Lines containing the string "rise" are to be collected in full.

*Data for this task:*
***
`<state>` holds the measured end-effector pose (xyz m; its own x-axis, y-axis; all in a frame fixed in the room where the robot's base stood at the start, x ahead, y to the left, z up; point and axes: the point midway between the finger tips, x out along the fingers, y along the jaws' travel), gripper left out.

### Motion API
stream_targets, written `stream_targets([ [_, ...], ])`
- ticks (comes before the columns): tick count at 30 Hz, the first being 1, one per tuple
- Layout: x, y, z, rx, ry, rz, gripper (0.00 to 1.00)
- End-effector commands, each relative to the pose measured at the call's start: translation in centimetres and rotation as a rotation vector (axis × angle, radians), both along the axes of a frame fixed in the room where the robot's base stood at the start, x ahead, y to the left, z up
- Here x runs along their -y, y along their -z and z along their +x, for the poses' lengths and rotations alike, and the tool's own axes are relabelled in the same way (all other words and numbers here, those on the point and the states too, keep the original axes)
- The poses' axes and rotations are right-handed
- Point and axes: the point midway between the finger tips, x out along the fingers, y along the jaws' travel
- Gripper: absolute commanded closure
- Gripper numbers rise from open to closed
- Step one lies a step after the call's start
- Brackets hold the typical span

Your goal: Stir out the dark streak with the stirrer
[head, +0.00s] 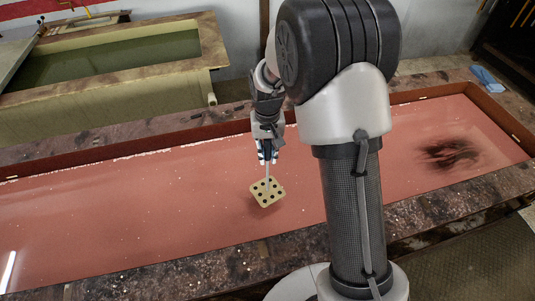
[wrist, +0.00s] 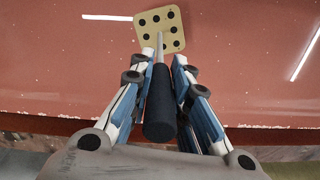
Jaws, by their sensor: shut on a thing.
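The stirrer is a square, cream plate with dark holes (head: 267,192) on a thin rod with a dark handle (wrist: 160,104). My gripper (head: 267,152) is shut on the handle, and the rod points down to the plate. The plate is over the red liquid (head: 130,210) in the long trough, near its middle; I cannot tell if it touches the surface. The plate also shows at the top of the wrist view (wrist: 160,28). The dark streak (head: 450,153) is a black, smeared patch in the red liquid at the right end of the trough, right of my arm and apart from the stirrer.
The trough has a dark, stained rim (head: 200,277). A second vat (head: 120,90) with green liquid stands behind at the left. A blue cloth (head: 487,78) lies on the back rim at the right. My arm hides part of the trough between stirrer and streak.

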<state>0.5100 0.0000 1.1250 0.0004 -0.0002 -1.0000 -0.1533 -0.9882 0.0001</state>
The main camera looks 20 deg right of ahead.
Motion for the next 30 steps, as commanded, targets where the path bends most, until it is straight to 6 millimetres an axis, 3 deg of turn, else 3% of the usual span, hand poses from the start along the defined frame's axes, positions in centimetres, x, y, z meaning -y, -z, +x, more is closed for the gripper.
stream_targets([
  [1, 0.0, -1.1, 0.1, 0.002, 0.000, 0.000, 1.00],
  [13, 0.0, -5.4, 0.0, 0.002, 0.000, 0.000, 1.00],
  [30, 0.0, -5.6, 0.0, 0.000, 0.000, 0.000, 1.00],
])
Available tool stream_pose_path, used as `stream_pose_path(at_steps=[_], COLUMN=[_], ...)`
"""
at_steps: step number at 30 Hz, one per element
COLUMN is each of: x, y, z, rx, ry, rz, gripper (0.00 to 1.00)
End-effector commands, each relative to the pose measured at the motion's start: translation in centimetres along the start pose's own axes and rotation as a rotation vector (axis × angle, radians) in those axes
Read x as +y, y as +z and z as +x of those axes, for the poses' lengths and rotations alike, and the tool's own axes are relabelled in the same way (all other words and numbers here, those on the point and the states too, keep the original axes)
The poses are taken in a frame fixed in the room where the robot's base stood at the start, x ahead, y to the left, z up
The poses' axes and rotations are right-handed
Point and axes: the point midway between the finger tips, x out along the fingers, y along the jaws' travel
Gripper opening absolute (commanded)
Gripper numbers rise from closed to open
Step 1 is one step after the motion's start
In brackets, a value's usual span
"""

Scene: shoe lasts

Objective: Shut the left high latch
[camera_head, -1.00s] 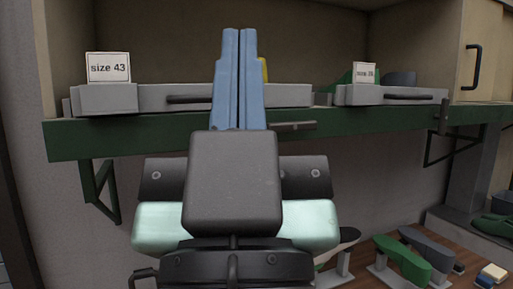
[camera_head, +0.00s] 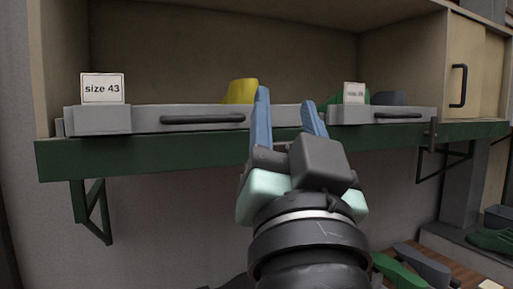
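My gripper (camera_head: 286,98) is in front of the green shelf rail (camera_head: 160,155), right of centre. Its two blue fingers point up and stand apart, with nothing seen between them. The left high latch cannot be made out now; my gripper covers part of the rail near the left drawer's right end. The left grey drawer (camera_head: 185,119), with a dark handle, sits on the shelf behind the fingers. Another dark latch (camera_head: 433,133) stands upright on the rail at the right, below the right drawer's end. Whether the fingers touch the rail cannot be told.
A bracket (camera_head: 93,213) hangs under the rail at left. Green and grey lasts (camera_head: 405,268) lie lower right.

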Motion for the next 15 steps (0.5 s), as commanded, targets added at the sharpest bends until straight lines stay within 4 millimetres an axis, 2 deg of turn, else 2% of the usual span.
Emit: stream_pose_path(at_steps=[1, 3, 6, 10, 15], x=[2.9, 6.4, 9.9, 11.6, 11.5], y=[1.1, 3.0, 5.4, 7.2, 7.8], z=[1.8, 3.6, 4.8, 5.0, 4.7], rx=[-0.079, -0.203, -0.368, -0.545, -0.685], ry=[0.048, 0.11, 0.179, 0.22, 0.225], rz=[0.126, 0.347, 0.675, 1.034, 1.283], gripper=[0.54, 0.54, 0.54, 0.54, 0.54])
***
*Response to the exercise:*
- Gripper numbers rise from open to closed
Gripper numbers rise from closed to open

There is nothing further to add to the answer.